- Richard Collet
- BBC Travel*
Pesquisas recentes mostram como eram os rituais para encenar a história da criação dos maias, trazendo à luz detalhes dos sacrifícios religiosos desse antigo povo mesoamericano em Belize.
O misterioso brilho vermelho das lanternas mostra as cerâmicas quebradas no piso de argila úmida da caverna.
Nosso guia iluminou com uma luz branca as estalactites e estalagmites, revelando metates de pedra quebrados — ferramentas usadas pelos maias para moer o milho — e grandes potes de argila.
Até que a luz atingiu o brilho de uma caveira humana enterrada pela metade na argila. Seus dentes da frente estavam quebrados e seus ossos cristalizaram-se em calcita há muito tempo.
Estamos na câmara principal da Actun Tunichil Muknal (a caverna ATM), na selva do oeste de Belize. Essa fascinante e misteriosa caverna, para os maias, era uma entrada sagrada para Xibalba, o submundo maia.
Por mais de mil anos, o sistema de cavernas subterrâneas ATM, com cinco quilômetros de extensão, permaneceu intocado e nada dali foi retirado. Moradores locais redescobriram a entrada em 1986 e, pouco depois, o hidrologista e espeleólogo — especialista em cavernas — Thomas Miller encontrou esqueletos no seu interior.
Nas décadas que se seguiram, a caverna ATM, surpreendentemente intacta, virou objeto de muitos estudos, oferecendo aos cientistas e intrépidos viajantes uma amostra do que eram a religião e a sociedade maia dos anos 700-900 a.C.
A partir das pesquisas deste e de outros locais em Belize, os arqueólogos descobriram que os maias se aventuravam nas cavernas profundas para conectar-se de alguma forma com suas divindades.
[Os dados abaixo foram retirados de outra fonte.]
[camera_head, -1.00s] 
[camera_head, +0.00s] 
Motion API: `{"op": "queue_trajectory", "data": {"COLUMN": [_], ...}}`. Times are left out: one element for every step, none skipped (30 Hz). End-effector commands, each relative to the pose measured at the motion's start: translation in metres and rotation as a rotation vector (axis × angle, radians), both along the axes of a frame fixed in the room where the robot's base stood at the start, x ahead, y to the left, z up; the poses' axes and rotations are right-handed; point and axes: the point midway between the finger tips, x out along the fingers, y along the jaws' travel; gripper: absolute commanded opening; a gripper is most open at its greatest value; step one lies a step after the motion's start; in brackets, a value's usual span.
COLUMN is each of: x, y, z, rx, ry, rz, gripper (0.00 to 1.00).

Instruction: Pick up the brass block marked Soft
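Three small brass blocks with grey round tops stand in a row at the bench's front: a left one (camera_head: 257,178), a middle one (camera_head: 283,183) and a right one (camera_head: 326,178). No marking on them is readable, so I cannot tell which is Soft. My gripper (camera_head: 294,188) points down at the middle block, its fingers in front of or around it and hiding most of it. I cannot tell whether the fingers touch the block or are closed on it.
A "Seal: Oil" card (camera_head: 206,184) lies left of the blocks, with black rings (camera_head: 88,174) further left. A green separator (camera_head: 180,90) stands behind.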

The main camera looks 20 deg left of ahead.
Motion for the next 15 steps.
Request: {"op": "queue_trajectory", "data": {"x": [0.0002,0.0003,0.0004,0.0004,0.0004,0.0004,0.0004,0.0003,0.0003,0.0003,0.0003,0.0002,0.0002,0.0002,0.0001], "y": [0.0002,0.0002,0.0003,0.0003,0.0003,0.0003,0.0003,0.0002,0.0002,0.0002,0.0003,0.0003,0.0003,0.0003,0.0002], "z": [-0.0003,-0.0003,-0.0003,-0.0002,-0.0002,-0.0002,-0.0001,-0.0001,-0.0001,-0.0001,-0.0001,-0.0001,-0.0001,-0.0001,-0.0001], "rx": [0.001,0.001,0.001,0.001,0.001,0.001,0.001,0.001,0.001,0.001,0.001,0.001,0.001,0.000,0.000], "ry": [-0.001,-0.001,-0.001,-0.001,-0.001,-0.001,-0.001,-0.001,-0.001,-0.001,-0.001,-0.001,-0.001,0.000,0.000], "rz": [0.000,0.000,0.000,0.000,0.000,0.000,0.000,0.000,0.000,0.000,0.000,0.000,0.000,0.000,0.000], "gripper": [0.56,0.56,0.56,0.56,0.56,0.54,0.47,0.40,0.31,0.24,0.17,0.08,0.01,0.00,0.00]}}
Mas os detalhes e motivos dessas cerimônias e rituais permanecem envoltos em mistério.
‘Recriação da criação’
Em 2021, dois dos principais arqueólogos envolvidos nas escavações da caverna ATM desde os anos 1990 apresentaram uma nova metodologia para desvendar esses mistérios.
Seu estudo chama-se Sacrifice of the Maize God: Re-creating Creation in the Main Chamber of Actun Tunichil Muknal (“O sacrifício do Deus do Milho: a recriação da criação na câmara principal da caverna ATM”, em tradução livre) e é um capítulo da antologia de pesquisa The Myths of the Popol Vuh in Cosmology, Art and Ritual (“Os mitos do Popol Vuh na cosmologia, na arte e em rituais”).
Nesse estudo, Holley Moyes, professora da Universidade da Califórnia, nos Estados Unidos, e o arqueólogo belizenho Jaime J. Awe explicam como conseguiram formar um quadro detalhado das cerimônias religiosas, estudando a disposição espacial dos esqueletos e artefatos deixados para trás pelos maias.
Moyes e Awe conseguiram descobrir onde os maias se posicionavam durante a realização das cerimônias, quais histórias míticas eles encenavam, quais deuses os maias representavam nos rituais e como os infelizes humanos eram sacrificados.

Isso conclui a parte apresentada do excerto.